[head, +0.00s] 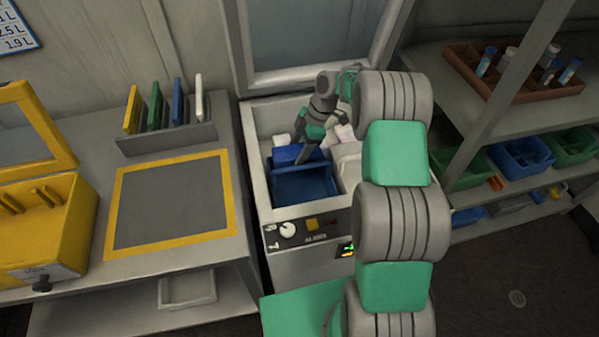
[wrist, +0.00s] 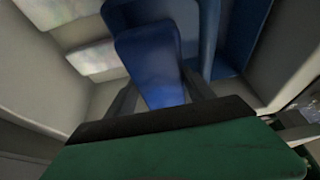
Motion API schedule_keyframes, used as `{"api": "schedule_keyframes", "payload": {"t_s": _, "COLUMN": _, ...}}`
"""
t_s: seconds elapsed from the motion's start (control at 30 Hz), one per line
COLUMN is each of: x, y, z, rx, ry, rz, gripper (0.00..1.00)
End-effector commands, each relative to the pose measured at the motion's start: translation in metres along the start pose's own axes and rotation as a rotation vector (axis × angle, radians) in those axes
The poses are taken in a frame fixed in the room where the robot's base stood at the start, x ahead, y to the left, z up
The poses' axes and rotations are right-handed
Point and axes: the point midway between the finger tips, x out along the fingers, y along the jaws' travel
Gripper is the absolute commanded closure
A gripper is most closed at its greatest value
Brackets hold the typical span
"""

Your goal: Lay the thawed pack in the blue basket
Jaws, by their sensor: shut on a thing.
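The blue basket (head: 304,187) sits inside the open chest, at its front; its wall also shows at the upper right of the wrist view (wrist: 241,38). My gripper (head: 306,154) reaches down into the chest at the basket's far side. In the wrist view my gripper (wrist: 160,95) is shut on a flat blue pack (wrist: 150,60). The pack shows in the head view as a blue patch (head: 287,154) just behind the basket. Its lower end is hidden, and I cannot tell whether it touches the basket or the chest floor.
The chest (head: 255,165) has pale walls and a raised lid (head: 310,40). Pale packs (wrist: 95,60) lie inside it. A bench with a yellow-edged mat (head: 172,200) stands left. Shelves with bins (head: 520,155) and a brown tray (head: 470,60) stand right.

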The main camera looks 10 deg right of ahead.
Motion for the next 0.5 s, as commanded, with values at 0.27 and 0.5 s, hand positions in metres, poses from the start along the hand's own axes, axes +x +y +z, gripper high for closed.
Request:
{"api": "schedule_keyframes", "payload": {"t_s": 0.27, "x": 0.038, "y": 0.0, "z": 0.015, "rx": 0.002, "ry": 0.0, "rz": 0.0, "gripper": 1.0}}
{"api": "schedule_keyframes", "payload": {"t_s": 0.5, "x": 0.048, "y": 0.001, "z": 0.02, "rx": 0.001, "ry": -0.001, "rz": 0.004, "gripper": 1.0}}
-- -- --
§ **PROBLEM STATEMENT**
Determine how many lines of the listing hold the word "commanded" and reply with that figure alone.

§ **EXERCISE SOLUTION**
2